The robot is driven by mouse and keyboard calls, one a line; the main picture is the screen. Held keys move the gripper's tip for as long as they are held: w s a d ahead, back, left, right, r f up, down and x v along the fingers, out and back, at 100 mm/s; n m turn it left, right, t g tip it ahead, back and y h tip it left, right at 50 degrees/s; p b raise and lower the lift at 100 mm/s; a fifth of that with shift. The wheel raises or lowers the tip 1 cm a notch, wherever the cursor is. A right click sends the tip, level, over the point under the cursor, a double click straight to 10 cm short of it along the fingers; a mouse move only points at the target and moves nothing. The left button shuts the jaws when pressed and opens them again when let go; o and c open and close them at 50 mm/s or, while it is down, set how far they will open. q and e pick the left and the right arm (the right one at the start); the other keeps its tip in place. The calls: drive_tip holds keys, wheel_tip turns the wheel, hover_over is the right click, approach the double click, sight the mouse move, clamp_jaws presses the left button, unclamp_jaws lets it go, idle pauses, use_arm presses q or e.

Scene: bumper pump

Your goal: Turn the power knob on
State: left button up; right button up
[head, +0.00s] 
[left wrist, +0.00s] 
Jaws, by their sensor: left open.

----

# [EXERCISE OBJECTIVE]
Extract the full listing and reproduce each line exactly.

# [FINISHED TASK]
The robot is driven by mouse and keyboard calls, one a line; the main picture is the screen. Held keys move the gripper's tip for as long as they are held: w s a d ahead, back, left, right, r f up, down and x v along the fingers, out and back, at 100 mm/s; n m turn it left, right, t g tip it ahead, back and y h tip it left, right at 50 degrees/s; p b raise and lower the lift at 100 mm/s; a fifth of that with shift. The wheel raises or lowers the tip 1 cm a notch, wherever the cursor is. A right click sends the tip, level, over the point under the cursor, a double click straight to 10 cm short of it along the fingers; a mouse move only points at the target and moves nothing. The left button shuts the jaws when pressed and opens them again when let go; o and c open and close them at 50 mm/s or, while it is down, set how far they will open. q and e pick the left and the right arm (the right one at the start); the other keeps its tip in place. The calls: drive_tip holds keys, wheel_tip turns the wheel, hover_over is the right click, approach the double click, sight the mouse move, clamp_jaws presses the left button, unclamp_jaws lets it go, idle pauses, use_arm presses q or e.

Scene: bumper pump

Your goal: Turn the power knob on
State: left button up; right button up
[head, +0.00s] 
[left wrist, +0.00s] 
Jaws, by their sensor: left open.

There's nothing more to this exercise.